Книга воспоминаний
Шрифт:
Генерал же Алексеев связал себя заговорами с врагами существовавшего строя, которые скрывались под видом представителей Земгора, Красного Креста и военно-промышленных комитетов. Восторги первых месяцев войны русской интеллигенции сменились обычной ненавистью к монархическому строю. Это произошло одновременно с нашим поражением 1915 года. Общественные деятели регулярно посещали фронт, якобы для его объезда и выяснения нужд армии. На самом же деле это происходило с целью войти в связь с командующими армиями. Члены Думы, обещавшие в начале войны поддерживать правительство, теперь трудились не покладая рук над разложением армии. Они уверяли, что настроены оппозиционно из за германских симпатий молодой Императрицы, и их речи в Думе, не пропущенные военной цензурой для напечатания в газетах, раздавались
Из всех обвинений, которые высказывались по адресу Императрицы, ее обвинения в германофильстве вызывали во мне наиболее сильный протест. Я знал все ее ошибки и заблуждения и ненавидел Распутина. Я очень бы хотел, чтобы Государыня не брала за чистую монету того образа русского мужика, который ей был нарисован ее приближенными, но я утверждаю самым категорическим образом, что она в смысле пламенной любви к России стояла неизмеримо выше всех ее современников. Воспитанная своим отцом герцогом Гессен-Дармштадтским в ненависти к Вильгельму II, Александра Федоровна, после России, более всего восхищалась Англией. Для меня, для моих родных и для тех, кто часто встречался с Императрицей, один намек на ее немецкие симпатии казался смешным и чудовищным. Наши попытки найти источники этих нелепых обвинений приводили нас к Государственной Думе. Когда же думских распространителей этих клевет пробовали пристыдить, они валили все на Распутина: Если Императрица такая убежденная патриотка, как может она терпеть присутствие этого пьяного мужика, которого можно открыто видеть в обществ немецких шпионов и германофилов? Этот аргумент был неотразим, и мы ломали себе голову над тем, как убедить Царя отдать распоряжение о высылке Распутина из столицы.
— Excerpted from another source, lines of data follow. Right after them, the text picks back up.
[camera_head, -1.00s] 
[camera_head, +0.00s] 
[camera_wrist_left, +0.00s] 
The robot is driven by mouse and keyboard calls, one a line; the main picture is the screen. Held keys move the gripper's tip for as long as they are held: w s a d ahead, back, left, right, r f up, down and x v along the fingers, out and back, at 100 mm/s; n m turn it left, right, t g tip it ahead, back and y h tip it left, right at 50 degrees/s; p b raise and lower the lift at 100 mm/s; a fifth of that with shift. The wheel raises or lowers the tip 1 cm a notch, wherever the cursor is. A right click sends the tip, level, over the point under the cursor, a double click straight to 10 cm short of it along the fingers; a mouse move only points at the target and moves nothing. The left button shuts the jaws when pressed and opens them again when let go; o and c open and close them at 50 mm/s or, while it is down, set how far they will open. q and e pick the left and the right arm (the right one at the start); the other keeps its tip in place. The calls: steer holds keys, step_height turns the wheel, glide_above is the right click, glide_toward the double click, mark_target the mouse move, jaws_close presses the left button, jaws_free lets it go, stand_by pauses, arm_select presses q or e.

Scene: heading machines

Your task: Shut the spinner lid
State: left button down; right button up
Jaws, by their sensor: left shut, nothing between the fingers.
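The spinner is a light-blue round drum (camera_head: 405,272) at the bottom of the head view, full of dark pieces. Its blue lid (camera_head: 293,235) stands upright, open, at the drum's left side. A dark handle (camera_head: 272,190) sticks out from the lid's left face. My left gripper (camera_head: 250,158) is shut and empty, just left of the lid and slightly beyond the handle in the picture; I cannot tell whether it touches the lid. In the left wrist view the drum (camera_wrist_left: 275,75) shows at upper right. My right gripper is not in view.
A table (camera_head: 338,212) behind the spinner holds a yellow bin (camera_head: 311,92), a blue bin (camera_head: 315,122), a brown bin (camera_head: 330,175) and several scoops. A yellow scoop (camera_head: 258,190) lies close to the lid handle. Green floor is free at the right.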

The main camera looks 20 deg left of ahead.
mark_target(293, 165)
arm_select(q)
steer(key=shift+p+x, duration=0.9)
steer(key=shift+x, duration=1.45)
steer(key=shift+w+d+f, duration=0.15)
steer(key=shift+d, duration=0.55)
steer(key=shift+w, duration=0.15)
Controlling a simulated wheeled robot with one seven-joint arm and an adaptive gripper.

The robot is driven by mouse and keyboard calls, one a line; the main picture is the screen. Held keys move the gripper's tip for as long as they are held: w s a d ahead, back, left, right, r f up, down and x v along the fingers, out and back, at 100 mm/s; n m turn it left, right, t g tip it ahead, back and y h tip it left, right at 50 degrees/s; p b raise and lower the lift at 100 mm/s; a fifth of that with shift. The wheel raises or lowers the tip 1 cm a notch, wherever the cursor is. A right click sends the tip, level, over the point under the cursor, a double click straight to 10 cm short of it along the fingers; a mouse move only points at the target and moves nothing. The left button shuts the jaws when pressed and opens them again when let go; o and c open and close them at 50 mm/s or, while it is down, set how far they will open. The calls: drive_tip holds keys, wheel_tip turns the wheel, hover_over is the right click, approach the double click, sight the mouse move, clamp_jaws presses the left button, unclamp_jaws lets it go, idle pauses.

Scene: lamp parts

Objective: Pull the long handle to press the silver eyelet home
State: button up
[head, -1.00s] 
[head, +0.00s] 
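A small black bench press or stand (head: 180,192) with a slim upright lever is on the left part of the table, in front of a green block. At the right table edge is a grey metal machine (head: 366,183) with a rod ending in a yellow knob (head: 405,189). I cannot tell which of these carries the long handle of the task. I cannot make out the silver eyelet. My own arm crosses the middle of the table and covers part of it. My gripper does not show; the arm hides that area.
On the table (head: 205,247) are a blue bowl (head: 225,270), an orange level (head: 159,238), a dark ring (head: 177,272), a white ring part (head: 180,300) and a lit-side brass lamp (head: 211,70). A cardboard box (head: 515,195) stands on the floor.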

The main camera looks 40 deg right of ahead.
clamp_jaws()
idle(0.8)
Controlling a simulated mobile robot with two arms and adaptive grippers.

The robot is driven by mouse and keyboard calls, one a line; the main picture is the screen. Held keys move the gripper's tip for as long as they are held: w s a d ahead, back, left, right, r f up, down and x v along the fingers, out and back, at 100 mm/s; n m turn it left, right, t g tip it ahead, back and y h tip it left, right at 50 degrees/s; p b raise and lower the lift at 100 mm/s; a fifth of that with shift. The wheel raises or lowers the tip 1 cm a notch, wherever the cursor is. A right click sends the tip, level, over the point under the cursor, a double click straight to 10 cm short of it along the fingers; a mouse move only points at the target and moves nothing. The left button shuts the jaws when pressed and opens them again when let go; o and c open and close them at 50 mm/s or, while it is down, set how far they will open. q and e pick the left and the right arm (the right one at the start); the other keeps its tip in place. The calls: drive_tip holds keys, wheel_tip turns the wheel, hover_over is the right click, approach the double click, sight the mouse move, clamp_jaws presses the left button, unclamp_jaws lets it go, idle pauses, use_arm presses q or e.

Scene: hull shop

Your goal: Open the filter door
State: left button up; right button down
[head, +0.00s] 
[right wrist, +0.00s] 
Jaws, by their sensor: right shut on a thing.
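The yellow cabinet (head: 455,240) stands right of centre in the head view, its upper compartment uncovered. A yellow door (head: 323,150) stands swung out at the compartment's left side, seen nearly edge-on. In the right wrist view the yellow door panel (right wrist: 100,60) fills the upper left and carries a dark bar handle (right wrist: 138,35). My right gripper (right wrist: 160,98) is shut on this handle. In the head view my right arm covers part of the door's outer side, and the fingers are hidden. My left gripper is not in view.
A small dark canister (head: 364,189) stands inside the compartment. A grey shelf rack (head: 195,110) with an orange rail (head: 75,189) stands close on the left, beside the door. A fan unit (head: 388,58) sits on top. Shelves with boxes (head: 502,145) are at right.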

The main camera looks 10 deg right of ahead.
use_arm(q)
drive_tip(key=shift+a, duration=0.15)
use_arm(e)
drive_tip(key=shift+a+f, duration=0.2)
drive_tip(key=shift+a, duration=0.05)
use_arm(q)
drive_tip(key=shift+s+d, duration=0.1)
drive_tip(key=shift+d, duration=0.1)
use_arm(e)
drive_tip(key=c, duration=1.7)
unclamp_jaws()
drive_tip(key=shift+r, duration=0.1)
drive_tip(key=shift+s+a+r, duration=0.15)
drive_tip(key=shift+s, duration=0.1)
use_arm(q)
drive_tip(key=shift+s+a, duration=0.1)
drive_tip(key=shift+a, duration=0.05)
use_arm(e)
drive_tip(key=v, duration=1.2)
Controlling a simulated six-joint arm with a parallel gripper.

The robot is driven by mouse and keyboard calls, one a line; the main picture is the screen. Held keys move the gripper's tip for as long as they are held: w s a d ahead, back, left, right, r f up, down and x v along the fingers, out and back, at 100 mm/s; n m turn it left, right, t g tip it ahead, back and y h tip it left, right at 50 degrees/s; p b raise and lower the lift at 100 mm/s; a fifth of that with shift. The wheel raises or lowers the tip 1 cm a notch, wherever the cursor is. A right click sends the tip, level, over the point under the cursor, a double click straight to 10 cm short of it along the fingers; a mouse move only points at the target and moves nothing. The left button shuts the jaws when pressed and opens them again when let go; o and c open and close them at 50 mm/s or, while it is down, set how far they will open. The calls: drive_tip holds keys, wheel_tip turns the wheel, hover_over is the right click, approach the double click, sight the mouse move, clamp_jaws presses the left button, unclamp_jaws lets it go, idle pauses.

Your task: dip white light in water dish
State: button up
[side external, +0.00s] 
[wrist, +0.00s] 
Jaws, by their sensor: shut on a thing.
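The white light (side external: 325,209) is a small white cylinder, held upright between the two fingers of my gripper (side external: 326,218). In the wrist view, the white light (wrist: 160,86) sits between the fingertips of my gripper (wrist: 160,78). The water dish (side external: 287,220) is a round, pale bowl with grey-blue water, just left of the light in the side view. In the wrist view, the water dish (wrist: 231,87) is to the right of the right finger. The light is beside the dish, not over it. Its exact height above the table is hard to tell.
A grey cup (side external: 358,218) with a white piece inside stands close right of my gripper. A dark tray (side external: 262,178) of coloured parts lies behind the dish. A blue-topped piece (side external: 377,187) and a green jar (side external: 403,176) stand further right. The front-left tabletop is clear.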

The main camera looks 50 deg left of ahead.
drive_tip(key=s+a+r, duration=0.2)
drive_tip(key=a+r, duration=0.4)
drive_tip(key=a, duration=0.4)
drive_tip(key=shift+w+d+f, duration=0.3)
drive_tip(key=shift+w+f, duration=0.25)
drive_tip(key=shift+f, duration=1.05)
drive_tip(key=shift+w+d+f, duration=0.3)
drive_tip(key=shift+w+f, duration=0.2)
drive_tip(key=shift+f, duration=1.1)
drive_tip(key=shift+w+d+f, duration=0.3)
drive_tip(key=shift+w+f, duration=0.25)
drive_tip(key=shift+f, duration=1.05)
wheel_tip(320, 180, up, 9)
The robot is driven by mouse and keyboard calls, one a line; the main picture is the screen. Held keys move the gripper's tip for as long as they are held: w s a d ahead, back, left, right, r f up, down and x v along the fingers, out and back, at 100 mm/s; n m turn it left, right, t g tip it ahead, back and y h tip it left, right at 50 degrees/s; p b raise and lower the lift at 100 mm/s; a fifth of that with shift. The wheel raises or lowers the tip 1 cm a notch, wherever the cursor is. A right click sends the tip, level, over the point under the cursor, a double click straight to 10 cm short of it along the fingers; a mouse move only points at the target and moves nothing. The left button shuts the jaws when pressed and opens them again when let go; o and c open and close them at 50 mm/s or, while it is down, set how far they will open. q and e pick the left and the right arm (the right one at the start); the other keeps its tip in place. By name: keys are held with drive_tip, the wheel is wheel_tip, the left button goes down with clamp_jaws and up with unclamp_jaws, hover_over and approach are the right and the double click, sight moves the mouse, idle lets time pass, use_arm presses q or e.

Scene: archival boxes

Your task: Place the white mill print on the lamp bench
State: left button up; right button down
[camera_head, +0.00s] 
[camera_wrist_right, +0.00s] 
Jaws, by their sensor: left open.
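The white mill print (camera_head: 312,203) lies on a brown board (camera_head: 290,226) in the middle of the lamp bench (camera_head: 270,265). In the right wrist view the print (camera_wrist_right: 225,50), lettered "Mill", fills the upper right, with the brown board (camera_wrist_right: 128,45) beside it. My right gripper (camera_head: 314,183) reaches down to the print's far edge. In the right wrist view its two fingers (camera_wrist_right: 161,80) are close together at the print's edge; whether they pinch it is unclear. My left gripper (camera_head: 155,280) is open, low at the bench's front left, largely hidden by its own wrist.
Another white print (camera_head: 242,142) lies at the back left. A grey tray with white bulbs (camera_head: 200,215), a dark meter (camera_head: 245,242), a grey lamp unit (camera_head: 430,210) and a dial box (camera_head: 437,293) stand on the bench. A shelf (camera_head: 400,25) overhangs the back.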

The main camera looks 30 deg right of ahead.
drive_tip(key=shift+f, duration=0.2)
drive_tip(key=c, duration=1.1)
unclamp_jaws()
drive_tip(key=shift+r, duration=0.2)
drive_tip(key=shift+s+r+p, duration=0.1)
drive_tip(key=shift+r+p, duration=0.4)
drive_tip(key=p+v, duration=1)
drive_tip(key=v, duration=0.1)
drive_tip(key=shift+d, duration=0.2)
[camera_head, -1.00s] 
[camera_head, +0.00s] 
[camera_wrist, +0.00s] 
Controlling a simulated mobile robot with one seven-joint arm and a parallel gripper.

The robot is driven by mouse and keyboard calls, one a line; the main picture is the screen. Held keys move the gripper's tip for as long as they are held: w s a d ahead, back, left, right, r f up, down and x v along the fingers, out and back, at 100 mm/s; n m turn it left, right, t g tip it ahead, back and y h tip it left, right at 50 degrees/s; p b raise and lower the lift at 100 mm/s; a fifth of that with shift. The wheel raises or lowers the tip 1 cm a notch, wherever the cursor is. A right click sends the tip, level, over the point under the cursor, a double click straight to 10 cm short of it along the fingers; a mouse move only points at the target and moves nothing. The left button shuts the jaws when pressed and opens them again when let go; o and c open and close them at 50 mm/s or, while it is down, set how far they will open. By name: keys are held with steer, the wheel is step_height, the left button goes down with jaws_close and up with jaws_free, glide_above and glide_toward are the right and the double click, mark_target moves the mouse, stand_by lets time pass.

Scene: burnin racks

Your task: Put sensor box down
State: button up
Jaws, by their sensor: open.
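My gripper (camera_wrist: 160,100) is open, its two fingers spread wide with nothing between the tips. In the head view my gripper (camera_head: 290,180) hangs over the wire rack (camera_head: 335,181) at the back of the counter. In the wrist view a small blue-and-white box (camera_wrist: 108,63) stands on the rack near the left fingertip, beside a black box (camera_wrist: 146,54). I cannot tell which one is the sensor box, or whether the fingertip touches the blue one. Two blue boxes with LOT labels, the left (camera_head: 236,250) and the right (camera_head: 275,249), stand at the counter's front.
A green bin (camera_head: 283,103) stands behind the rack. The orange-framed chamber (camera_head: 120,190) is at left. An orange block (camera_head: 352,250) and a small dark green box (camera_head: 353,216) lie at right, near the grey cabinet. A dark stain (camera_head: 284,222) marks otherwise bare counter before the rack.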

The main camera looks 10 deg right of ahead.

– Вы же шурин и лучший друг Государя,- говорили мне очень многие, посещая меня на фронте: - отчего вы не переговорите об этом с Его Величеством?
– Отчего я не говорил с Государем?- Я боролся с Никки из-за Распутина еще задолго до войны. Я знал, что, если бы я снова попробовал говорить с Государем на эту тему, он внимательно выслушает меня и скажет:
– Спасибо, Сандро, я очень ценю твои советы.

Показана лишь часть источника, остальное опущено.